__EXERCISE INSTRUCTIONS__:
In the material below, list every line carrying the string "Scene".

[Entries from a robot dataset]
· · · ·

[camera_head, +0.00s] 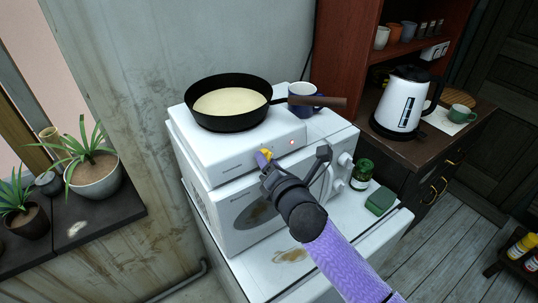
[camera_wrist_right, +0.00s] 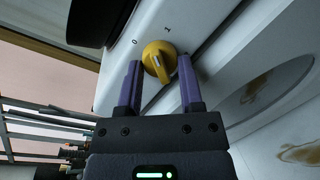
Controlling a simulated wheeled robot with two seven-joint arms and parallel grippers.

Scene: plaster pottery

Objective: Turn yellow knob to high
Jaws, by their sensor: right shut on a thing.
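The yellow knob (camera_head: 264,157) is on the front of the white hot plate (camera_head: 215,156). It also shows in the right wrist view (camera_wrist_right: 159,62), between the purple fingers, with the marks 0 and 1 on the panel around it. My right gripper (camera_head: 268,166) is shut on the knob, one finger on each side. It shows in the right wrist view too (camera_wrist_right: 158,82). A small red light (camera_head: 291,142) glows on the panel to the right of the knob. My left gripper is not in view.
The hot plate stands on a white microwave (camera_head: 230,218). A green jar (camera_head: 362,172) and a kettle (camera_head: 402,100) are to the right.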

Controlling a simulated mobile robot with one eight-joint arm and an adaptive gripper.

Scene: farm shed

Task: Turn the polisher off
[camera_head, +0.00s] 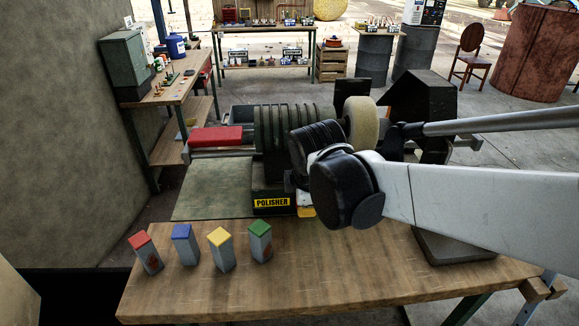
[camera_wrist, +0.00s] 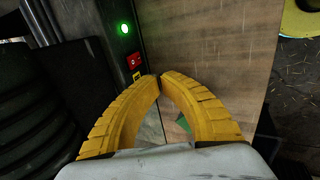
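The polisher (camera_head: 275,130) is a dark ribbed machine with a pale polishing wheel (camera_head: 362,122) and a yellow POLISHER label (camera_head: 272,202), on the wooden bench. In the wrist view, its dark panel shows a lit green lamp (camera_wrist: 124,29) and, below it, a red switch (camera_wrist: 134,61). My gripper (camera_wrist: 159,77) has yellow ridged fingers with the tips together and nothing seen between them. The tips are just right of and below the red switch; I cannot tell whether they touch it. In the head view, my arm hides most of the gripper and the switch panel.
Several blocks with coloured tops (camera_head: 221,250) stand along the front left of the bench (camera_head: 330,270). A green mat (camera_head: 212,190) and a red box (camera_head: 215,138) lie left of the polisher. The bench surface right of the panel is mostly clear.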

· · · ·

__THE RESULT__:
Scene: plaster pottery
Scene: farm shed

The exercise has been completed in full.